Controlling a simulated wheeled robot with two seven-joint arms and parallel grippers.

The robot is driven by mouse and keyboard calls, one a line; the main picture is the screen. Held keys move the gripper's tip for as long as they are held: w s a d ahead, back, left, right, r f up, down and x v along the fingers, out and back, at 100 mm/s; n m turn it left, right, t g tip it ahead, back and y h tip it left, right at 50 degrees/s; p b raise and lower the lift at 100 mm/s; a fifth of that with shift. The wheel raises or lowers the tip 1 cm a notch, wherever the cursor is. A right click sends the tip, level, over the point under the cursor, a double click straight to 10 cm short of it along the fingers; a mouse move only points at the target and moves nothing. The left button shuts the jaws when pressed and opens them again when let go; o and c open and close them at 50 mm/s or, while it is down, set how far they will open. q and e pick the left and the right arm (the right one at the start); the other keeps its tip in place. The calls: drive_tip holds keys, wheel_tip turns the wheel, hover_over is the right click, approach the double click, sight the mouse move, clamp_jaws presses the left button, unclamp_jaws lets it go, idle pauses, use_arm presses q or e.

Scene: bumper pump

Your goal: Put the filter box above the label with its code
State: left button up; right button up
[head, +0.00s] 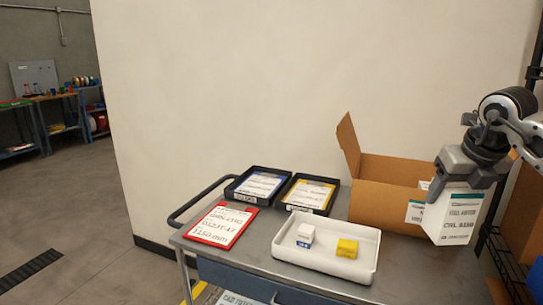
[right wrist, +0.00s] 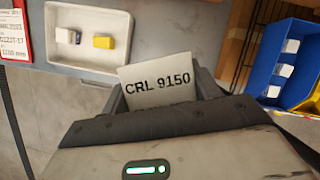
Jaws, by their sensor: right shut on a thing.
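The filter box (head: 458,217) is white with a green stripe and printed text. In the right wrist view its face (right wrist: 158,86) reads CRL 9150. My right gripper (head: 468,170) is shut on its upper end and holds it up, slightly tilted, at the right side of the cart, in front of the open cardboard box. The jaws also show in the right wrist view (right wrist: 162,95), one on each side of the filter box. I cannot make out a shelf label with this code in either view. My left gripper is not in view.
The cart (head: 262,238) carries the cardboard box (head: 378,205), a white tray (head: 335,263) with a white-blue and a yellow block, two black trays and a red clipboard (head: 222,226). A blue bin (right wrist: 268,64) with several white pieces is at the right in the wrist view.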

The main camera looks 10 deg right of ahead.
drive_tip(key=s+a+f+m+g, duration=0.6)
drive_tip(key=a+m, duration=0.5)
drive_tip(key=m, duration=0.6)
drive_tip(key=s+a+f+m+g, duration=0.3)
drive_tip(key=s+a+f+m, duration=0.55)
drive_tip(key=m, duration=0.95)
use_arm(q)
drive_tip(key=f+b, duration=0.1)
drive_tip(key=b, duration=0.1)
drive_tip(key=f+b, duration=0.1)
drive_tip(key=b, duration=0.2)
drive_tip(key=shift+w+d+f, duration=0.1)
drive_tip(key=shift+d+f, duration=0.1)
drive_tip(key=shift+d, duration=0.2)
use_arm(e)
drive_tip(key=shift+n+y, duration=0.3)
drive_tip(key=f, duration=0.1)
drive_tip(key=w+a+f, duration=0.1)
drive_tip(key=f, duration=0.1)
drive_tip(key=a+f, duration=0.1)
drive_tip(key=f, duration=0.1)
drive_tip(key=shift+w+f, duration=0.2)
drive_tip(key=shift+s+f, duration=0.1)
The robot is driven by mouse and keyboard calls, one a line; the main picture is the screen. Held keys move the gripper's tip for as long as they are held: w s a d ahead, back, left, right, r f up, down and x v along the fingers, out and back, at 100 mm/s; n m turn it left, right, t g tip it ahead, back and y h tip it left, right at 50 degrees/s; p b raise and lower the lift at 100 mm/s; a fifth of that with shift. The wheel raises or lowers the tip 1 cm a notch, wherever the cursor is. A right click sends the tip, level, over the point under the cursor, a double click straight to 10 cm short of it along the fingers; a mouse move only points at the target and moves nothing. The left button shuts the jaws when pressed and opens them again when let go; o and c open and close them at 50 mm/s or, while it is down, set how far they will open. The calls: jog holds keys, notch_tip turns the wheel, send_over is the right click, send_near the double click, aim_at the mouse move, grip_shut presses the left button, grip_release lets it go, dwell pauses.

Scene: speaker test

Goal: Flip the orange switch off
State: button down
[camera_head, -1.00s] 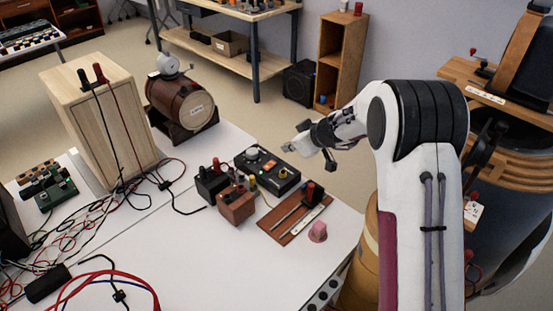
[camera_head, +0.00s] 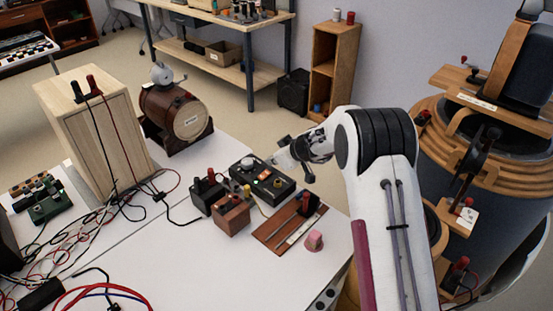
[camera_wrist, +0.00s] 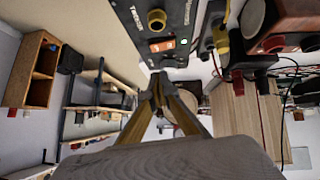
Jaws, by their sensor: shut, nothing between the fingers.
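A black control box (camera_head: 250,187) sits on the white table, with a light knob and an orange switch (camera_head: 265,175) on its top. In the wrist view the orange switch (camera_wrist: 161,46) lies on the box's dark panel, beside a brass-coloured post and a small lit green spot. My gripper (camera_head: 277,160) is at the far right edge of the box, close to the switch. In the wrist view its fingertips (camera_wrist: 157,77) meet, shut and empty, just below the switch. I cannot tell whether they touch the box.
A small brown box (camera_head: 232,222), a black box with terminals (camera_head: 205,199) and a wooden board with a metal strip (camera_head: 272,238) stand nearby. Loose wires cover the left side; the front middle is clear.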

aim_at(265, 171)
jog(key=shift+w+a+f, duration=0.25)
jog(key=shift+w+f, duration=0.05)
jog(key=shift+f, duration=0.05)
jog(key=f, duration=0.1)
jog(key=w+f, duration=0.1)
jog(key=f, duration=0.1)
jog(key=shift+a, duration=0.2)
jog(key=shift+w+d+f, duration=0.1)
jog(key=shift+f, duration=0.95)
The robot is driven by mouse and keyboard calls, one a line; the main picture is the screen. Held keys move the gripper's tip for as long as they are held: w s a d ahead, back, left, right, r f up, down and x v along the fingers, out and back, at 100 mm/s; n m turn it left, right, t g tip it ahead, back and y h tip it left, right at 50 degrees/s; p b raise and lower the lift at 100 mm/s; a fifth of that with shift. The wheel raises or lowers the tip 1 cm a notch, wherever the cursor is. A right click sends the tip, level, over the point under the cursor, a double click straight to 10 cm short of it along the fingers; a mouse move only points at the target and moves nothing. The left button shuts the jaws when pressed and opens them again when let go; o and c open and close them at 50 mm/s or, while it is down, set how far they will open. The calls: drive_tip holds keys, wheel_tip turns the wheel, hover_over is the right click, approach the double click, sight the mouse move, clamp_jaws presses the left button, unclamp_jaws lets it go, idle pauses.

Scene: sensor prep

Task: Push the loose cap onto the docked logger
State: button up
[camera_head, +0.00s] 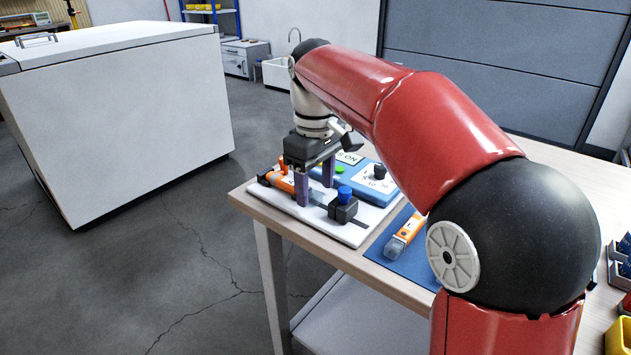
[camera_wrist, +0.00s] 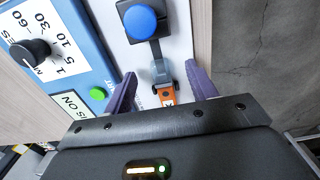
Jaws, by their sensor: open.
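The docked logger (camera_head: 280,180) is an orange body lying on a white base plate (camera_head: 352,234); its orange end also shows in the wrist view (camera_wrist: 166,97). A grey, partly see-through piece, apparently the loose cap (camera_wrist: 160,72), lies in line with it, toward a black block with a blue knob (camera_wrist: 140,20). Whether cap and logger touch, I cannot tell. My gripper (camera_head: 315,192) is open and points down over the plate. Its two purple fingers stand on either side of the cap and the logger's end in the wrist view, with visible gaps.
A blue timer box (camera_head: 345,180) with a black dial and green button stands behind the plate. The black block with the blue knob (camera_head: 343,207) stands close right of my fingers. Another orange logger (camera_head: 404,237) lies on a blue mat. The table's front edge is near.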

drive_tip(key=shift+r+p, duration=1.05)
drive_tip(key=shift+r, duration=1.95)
+ + + +
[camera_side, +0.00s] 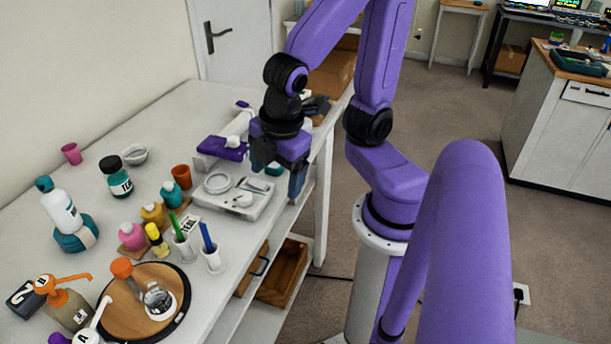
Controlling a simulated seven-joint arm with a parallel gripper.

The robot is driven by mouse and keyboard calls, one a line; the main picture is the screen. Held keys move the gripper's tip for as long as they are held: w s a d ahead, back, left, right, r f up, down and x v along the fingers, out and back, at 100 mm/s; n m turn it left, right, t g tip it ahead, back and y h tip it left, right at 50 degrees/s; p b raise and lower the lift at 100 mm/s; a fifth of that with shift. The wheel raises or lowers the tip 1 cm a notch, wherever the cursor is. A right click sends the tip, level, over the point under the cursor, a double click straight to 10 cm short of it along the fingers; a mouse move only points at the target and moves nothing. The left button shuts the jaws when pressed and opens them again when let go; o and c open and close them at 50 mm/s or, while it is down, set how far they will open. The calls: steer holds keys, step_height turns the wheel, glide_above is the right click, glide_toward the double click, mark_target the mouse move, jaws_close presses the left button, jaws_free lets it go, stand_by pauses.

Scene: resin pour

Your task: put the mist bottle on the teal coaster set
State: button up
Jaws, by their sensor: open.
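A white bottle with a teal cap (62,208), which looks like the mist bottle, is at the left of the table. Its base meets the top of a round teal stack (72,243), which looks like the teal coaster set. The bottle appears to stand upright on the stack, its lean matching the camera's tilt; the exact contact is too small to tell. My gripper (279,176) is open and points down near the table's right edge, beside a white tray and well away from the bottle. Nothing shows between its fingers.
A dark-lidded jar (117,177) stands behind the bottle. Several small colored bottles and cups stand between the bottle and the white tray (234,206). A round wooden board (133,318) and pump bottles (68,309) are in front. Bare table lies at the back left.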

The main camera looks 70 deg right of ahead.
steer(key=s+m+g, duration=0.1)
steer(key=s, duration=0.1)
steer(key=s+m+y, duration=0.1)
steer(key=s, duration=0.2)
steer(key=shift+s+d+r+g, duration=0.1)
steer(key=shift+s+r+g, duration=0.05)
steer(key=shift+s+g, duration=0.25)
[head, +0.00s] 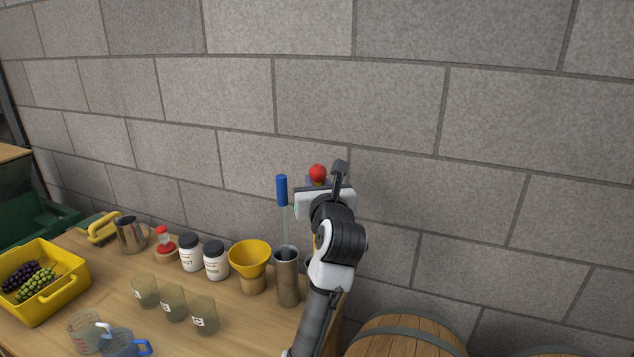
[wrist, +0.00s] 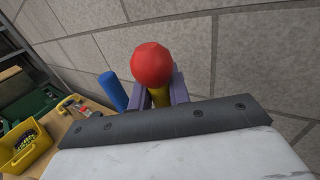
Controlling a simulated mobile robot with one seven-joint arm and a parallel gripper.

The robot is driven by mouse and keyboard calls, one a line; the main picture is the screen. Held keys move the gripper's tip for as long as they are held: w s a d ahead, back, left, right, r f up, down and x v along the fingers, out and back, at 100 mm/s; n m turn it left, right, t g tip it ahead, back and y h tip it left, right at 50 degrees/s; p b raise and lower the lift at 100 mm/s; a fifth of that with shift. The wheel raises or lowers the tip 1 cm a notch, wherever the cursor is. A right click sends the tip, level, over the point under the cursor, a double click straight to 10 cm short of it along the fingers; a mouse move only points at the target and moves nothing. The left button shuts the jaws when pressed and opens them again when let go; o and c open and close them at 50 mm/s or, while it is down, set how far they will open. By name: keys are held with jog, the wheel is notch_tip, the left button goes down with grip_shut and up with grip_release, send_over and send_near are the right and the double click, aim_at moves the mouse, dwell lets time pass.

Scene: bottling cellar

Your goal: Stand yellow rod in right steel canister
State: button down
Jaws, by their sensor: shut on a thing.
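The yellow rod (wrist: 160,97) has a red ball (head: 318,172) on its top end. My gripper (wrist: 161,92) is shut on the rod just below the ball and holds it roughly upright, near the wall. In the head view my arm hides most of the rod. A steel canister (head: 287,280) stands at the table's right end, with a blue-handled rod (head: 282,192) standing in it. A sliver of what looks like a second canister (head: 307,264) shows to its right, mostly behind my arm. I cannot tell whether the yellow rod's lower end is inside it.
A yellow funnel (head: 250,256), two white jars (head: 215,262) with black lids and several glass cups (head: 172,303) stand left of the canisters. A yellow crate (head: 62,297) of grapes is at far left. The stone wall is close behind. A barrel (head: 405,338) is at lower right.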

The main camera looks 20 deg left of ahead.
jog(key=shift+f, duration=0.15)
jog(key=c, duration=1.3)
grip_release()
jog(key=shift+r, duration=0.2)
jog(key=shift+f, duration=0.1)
+ + + +
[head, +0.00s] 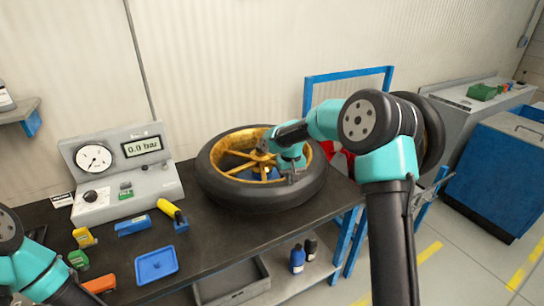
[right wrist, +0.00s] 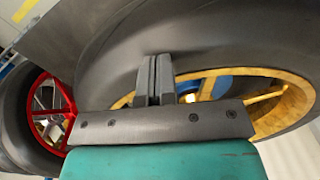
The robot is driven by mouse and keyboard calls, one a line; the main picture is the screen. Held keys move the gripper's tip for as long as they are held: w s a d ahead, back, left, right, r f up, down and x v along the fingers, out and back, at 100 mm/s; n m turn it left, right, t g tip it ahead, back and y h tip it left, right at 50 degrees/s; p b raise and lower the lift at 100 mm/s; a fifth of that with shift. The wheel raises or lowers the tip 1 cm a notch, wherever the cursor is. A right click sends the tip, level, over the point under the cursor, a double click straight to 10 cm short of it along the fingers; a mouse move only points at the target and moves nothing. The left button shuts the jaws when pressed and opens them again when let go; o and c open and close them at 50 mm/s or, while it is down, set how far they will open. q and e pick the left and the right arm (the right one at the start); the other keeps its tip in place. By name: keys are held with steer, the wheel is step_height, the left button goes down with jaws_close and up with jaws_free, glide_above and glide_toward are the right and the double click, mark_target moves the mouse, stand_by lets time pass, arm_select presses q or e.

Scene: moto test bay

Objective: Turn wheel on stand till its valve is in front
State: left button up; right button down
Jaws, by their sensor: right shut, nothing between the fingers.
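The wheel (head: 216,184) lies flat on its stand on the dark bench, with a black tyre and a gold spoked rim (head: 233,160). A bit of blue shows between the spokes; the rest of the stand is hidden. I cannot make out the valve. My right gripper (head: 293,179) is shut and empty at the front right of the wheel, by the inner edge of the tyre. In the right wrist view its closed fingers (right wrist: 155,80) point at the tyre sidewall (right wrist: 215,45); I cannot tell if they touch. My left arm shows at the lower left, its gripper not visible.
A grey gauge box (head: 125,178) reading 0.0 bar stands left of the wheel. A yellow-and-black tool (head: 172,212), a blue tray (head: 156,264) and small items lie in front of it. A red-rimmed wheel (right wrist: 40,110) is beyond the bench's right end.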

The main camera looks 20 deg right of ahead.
+ + + +
● **DIRECTION**
Copy out the listing above from the line containing "[wrist, +0.00s]" to the line containing "Controlling a simulated mobile", both included, exactly as written and minus the images.

● **THE ANSWER**
[wrist, +0.00s] 
Controlling a simulated mobile robot with one seven-joint arm and a parallel gripper.

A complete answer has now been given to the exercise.